Identify the lines that contain the string "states" and copy all of them.

- - -

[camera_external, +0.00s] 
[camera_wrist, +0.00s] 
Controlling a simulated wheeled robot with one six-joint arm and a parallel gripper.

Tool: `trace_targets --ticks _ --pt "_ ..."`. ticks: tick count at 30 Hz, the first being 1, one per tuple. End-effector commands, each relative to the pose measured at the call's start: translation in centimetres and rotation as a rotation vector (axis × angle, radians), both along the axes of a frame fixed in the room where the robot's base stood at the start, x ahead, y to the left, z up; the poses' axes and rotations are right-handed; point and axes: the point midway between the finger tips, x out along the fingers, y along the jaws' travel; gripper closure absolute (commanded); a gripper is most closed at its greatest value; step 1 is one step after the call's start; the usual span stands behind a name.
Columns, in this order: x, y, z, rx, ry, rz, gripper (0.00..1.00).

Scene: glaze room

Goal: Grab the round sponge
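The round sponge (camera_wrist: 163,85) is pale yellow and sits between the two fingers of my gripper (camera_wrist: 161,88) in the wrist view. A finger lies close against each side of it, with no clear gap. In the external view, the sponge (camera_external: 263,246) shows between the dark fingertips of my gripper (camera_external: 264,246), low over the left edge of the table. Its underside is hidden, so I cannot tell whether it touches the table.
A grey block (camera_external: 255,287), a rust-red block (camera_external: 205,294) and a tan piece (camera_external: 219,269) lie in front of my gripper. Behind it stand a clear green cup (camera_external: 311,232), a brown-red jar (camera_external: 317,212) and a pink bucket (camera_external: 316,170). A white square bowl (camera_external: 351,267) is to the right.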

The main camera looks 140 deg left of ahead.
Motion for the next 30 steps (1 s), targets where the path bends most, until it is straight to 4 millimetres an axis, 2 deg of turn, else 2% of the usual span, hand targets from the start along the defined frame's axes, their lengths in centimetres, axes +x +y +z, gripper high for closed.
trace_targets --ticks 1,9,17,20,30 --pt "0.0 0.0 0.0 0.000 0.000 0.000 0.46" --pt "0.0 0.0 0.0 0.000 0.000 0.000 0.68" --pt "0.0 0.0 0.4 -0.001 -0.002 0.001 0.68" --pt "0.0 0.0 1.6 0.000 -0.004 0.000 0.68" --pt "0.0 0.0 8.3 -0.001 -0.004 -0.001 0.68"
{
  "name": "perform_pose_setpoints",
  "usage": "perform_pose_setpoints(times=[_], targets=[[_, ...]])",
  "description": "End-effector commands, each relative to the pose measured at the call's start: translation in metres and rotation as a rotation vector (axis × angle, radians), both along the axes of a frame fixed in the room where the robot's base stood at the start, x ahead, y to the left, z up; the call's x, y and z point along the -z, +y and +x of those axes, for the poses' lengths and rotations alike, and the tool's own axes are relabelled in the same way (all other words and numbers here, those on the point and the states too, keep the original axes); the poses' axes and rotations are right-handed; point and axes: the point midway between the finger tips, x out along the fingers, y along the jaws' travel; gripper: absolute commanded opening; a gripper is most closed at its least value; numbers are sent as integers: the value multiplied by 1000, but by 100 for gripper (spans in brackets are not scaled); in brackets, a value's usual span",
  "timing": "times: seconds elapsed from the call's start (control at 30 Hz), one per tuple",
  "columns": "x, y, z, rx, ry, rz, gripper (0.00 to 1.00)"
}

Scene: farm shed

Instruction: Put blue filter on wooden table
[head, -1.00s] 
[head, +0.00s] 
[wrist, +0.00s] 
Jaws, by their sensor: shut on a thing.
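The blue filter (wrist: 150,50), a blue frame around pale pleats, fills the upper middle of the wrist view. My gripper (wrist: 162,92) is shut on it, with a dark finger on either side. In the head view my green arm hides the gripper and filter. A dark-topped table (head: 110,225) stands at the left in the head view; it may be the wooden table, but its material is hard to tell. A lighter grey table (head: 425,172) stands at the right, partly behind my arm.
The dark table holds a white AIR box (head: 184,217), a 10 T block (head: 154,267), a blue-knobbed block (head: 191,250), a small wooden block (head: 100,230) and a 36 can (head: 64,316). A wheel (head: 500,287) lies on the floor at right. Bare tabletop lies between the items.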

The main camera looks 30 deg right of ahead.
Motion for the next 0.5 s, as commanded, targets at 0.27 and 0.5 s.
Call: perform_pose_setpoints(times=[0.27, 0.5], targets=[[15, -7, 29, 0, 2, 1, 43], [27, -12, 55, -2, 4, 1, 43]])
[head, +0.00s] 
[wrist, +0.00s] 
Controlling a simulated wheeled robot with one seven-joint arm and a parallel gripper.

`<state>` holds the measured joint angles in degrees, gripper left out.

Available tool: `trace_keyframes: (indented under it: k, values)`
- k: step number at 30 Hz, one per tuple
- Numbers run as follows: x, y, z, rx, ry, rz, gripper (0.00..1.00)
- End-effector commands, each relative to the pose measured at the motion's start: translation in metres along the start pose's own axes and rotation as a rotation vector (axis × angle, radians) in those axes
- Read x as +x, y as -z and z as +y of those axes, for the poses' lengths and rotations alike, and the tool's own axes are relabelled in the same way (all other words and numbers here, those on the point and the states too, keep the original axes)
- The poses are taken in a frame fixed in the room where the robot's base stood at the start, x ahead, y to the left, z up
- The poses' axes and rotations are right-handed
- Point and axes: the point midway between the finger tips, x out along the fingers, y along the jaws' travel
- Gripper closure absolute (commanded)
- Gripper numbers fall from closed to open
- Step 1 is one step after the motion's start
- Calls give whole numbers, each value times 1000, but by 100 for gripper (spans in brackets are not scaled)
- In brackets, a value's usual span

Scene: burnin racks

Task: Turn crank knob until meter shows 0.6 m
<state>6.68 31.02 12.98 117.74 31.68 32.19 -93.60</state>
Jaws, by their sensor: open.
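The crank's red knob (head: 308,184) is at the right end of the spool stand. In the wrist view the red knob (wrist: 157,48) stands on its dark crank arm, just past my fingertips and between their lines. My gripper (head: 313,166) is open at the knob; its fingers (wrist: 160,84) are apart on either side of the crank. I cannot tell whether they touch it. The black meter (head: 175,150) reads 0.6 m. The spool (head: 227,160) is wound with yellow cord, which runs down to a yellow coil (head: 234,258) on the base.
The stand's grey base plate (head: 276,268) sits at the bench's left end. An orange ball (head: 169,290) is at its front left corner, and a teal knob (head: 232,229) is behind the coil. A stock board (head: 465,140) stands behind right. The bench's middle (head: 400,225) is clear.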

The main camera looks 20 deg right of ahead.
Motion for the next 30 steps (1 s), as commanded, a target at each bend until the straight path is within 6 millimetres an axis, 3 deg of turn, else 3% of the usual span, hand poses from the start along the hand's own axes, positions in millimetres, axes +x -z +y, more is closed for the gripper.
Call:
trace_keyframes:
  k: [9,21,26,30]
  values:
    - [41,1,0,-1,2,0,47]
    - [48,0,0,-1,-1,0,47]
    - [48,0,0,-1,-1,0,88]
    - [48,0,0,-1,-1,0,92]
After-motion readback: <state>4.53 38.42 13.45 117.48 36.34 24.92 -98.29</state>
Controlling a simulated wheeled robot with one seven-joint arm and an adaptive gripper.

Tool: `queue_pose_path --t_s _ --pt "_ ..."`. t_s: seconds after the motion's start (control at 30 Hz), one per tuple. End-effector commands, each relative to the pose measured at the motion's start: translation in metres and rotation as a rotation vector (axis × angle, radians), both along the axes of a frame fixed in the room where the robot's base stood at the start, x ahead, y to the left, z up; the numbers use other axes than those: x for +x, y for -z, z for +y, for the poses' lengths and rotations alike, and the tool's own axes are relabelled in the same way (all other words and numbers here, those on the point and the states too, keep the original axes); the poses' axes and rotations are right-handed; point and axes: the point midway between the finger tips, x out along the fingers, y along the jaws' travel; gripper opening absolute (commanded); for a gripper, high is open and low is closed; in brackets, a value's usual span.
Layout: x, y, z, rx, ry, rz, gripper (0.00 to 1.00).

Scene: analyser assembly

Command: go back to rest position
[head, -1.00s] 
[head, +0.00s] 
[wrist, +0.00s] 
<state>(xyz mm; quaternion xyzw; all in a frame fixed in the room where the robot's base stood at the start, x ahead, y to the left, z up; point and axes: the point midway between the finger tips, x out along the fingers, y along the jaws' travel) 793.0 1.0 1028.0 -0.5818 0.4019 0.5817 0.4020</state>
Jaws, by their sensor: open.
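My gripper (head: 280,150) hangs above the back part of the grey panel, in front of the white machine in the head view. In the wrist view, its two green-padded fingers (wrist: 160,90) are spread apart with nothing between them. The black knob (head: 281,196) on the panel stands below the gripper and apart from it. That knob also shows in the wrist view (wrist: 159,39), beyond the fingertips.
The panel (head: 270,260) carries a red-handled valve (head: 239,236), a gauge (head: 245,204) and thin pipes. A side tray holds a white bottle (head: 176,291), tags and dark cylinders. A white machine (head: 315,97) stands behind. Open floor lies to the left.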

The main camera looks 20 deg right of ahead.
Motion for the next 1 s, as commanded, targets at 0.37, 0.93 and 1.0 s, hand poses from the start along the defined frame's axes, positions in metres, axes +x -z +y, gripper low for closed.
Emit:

- - -

● **Expected answer**:
  "description": "End-effector commands, each relative to the pose measured at the call's start: translation in metres and rotation as a rotation vector (axis × angle, radians), both along the axes of a frame fixed in the room where the robot's base stood at the start, x ahead, y to the left, z up; the call's x, y and z point along the -z, +y and +x of those axes, for the poses' lengths and rotations alike, and the tool's own axes are relabelled in the same way (all other words and numbers here, those on the point and the states too, keep the original axes); the poses' axes and rotations are right-handed; point and axes: the point midway between the finger tips, x out along the fingers, y along the jaws' travel; gripper: absolute commanded opening; a gripper is most closed at its least value; numbers are sent as integers: the value multiplied by 1000, but by 100 for gripper (spans in brackets are not scaled); in brackets, a value's usual span",
- Read x as +x, y as -z and z as +y of those axes, for the poses' lengths and rotations alike, and the tool's own axes are relabelled in the same way (all other words and numbers here, those on the point and the states too, keep the original axes)
Tool: `queue_pose_path --t_s _ --pt "_ ..."`. t_s: seconds after the motion's start (control at 30 Hz), one per tuple. End-effector commands, each relative to the pose measured at the motion's start: translation in metres and rotation as a rotation vector (axis × angle, radians), both along the axes of a frame fixed in the room where the robot's base stood at the start, x ahead, y to the left, z up; the numbers use other axes than those: x for +x, y for -z, z for +y, for the poses' lengths and rotations alike, and the tool's own axes are relabelled in the same way (all other words and numbers here, those on the point and the states too, keep the original axes); the poses' axes and rotations are right-handed; point and axes: the point midway between the finger tips, x out along the fingers, y along the jaws' travel; gripper opening absolute (commanded); for a gripper, high is open and low is closed; in brackets, a value's usual span.

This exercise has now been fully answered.